He differs here from the views of Alfred Sohn-Rethel, who situated real abstraction only in the sphere of circulation. Jappe argues that abstract labor, which creates value, dominates and determines all spheres of life in capitalist society: "In reality it is only indirectly, through the self-expansion of value, that the demands of material production in capitalist society are victorious over all social, aesthetic, religious or ethnic points of view." Things are very different in pre-capitalist societies, where "material production could be sacrificed to such considerations." In a society based on commodity production the concreteness of things is submitted to this abstraction of value as a result of abstract labor. One of the most important consequences of this is the destructive forces that it produces in capitalist society. Jappe writes of the "destructive potential" of capitalist society-destructive because what matters to it is only the capacity to transform [things into] money. The ecological crisis is one thing he has in mind.
He argues that the commodity-just like value, money and abstract labor-is a fetishistic category because abstract labor creates the value of any commodity. Jappe refers to Capital, where Marx writes: "As the foregoing analysis has already demonstrated, this fetishism of the world of commodities arises from the peculiar social character of the labor which produces them."
Jappe stresses that Marx conceived of fetishism not only as a mistaken conception of reality but also as an "inversion of reality itself" and he illustrates this with a passage from Capital in which Marx says: "To the producers, therefore, the social relations between their private labors appears as what they are, i.e. they do not appear as direct social relations between persons in their work, but rather as material [dinglich] relations between persons and social relations between things." In his method of analysis Jappe starts with the logic of value and not with surface phenomena-like the actions of social actors or the observable classes and their conflicts in everyday life.
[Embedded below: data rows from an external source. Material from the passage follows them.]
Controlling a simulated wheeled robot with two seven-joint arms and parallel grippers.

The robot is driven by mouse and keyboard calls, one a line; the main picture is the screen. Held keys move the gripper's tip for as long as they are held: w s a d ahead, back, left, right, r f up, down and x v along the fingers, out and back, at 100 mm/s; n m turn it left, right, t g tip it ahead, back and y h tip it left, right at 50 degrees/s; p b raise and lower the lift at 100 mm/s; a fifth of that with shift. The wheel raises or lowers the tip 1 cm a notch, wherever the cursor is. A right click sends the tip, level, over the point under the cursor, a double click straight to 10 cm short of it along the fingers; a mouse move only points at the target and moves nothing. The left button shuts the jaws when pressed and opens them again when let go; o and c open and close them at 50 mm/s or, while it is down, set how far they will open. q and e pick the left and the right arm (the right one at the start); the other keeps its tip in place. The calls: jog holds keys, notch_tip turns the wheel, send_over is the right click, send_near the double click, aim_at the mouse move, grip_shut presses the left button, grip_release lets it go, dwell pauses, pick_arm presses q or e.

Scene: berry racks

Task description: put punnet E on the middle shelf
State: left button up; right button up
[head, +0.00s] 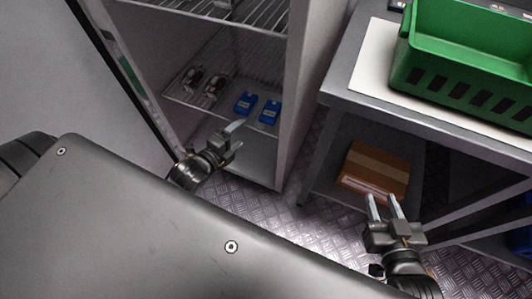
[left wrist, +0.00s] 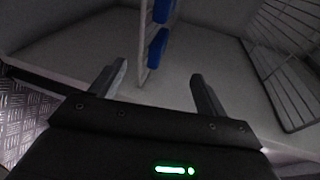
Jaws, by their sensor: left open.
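Two small clear punnets with dark red contents, a left one (head: 193,78) and a right one (head: 214,87), sit on a wire shelf (head: 178,97) in the open white cabinet. I cannot read a letter on either, so I cannot tell which is punnet E.
Two blue packs (head: 245,103) (head: 270,112) lie on the punnets' shelf; blue shapes (left wrist: 157,47) also show in the left wrist view. Another wire shelf (head: 225,12) is above. A green crate (head: 470,60) stands on the steel table (head: 345,90), over a cardboard box (head: 375,172).

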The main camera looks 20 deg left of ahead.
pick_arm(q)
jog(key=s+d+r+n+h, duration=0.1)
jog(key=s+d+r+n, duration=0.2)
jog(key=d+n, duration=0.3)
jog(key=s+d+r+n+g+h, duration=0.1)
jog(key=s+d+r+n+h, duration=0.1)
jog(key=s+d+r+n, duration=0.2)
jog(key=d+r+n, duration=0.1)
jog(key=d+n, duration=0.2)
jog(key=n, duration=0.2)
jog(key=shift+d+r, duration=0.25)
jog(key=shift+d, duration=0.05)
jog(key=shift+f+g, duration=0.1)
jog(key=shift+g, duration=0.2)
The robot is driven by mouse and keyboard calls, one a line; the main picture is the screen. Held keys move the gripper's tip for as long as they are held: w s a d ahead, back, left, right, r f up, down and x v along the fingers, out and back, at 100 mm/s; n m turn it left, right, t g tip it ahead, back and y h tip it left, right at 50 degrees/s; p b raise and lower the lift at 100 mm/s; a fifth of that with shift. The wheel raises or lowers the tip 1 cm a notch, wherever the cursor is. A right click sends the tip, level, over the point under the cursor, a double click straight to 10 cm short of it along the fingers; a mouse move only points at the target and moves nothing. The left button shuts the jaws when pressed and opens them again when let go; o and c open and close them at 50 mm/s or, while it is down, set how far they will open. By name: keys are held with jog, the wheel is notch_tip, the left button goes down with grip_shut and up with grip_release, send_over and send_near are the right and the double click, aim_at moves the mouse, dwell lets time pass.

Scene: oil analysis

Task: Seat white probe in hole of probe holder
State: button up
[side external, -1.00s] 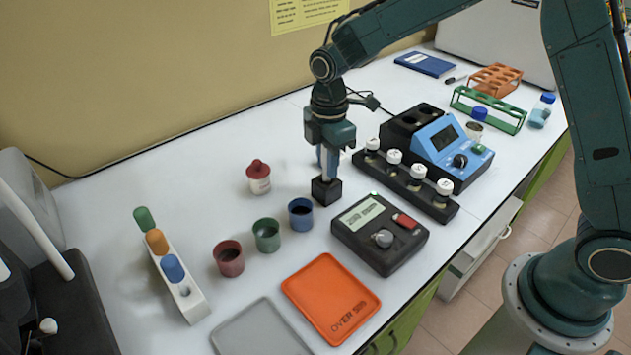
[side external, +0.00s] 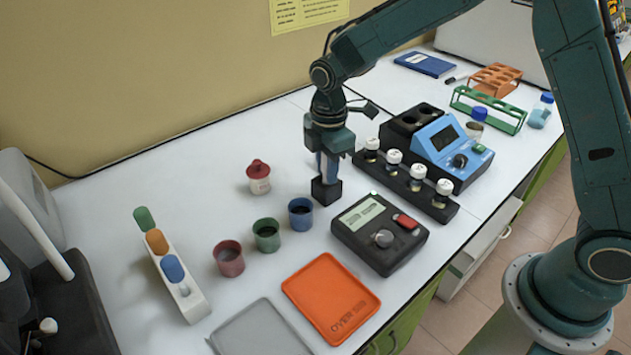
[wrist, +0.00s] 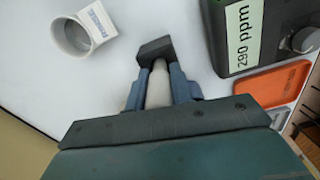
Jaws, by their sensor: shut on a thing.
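The white probe (wrist: 158,84) is gripped between the two blue-grey fingers of my gripper (wrist: 160,88). My gripper also shows in the side view (side external: 328,172), pointing down over the probe holder. The probe holder is a small black block (side external: 326,191) on the white table, left of the dark meter. In the wrist view the black block (wrist: 154,48) lies right at the probe's lower end, and the probe is lined up with it. The hole is hidden, so I cannot tell how deep the probe sits in it.
The dark meter (side external: 375,253) stands close to the right of the holder. A white labelled cup (wrist: 72,38) stands near the holder in the wrist view. Blue (side external: 301,215), green (side external: 266,235) and red cups (side external: 229,258) stand in front-left. An orange tray (side external: 318,282) lies in front.

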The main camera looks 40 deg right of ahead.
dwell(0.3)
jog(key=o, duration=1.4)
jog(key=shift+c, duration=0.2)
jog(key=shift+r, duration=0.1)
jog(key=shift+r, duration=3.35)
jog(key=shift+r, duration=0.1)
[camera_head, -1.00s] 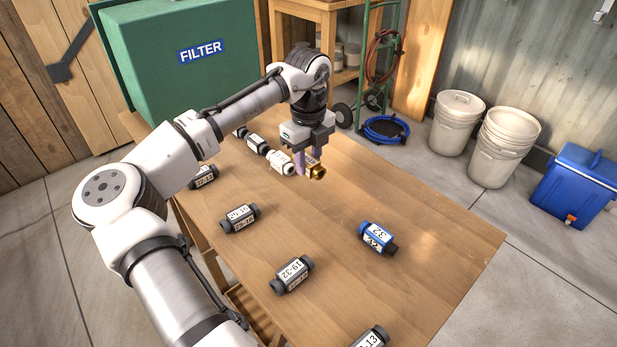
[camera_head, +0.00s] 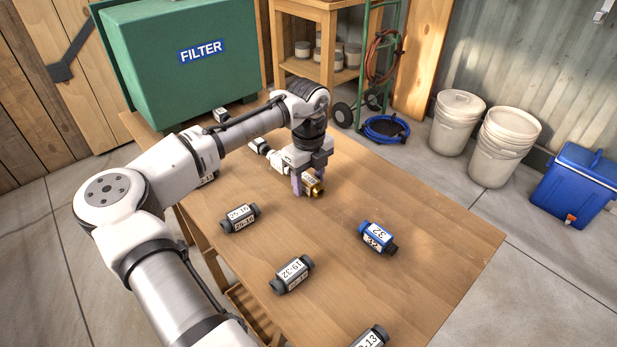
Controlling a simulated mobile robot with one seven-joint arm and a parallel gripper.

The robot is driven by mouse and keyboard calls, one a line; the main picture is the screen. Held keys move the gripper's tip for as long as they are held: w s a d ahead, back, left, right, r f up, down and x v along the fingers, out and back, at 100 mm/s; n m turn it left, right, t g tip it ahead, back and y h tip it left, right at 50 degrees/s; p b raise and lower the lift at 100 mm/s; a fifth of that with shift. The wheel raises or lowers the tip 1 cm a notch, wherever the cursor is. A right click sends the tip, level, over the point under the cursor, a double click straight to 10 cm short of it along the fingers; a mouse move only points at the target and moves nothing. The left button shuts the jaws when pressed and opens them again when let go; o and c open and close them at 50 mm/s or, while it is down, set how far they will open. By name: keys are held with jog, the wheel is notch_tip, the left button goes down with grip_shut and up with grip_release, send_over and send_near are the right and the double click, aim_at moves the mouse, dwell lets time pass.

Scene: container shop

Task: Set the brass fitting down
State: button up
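The brass fitting (camera_head: 317,188) is a short golden piece with a white label, low over the wooden table (camera_head: 430,216) or touching it; I cannot tell which. My gripper (camera_head: 309,186) points down, with its pale purple fingers around the fitting. The fingers and the gripper body hide part of the fitting.
A blue fitting (camera_head: 378,238) lies to the right. Grey fittings (camera_head: 240,218) (camera_head: 292,275) lie to the left and front, and another (camera_head: 371,338) at the front edge. The green FILTER box (camera_head: 180,60) stands at the back left. The table's right part is clear.

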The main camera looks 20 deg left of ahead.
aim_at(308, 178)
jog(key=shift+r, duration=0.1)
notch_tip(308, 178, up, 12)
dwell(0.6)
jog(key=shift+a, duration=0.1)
These he sees as deduced forms, consequences of the logic of value. We do not need to be surprised about that, he writes, because in a fetishistic society there is an inversion of concrete and abstract, of human beings and means, of subject and object.
This conception of the logic of value results for Jappe ultimately in the notion of value as "automatic subject": "The dynamics of a commodity producing society is not to be reduced to the subjectivity of the exploiters against the resistance of the subjectivity of the exploited. In reality, real societal subjectivity cannot arise in a commodity producing society." In Jappe's vision, "in capitalism there can be only one subject: the automatic subject, which has to be destroyed and not developed." He adds to this, "Value does not limit itself to being a form of production; it too is a form of consciousness." Jappe thinks he finds support for his conception in two statements of Marx. The first one comes from Capital, where Marx in his chapter "The General Formula for Capital" analyzes the money and commodity function of value: "It [value] is constantly changing from one form into the other, without becoming lost in this movement; it thus becomes transformed into an automatic subject." The second one is from the Grundrisse and reads: "Value enters as subject."
CAPITALISM AND SUBJECTIVITY
It is true Marx criticized the basic categories of capitalist society. In doing so he broke with bourgeois society in its totality. And no one will doubt that the historical situation in Marx's lifetime is different from our own. But to split Marx up in an exoteric and an esoteric part is in my view completely besides the point. On the contrary, the power of Marx's thought is precisely the complementary character of the historical and logical in his analysis of the development of capitalist society.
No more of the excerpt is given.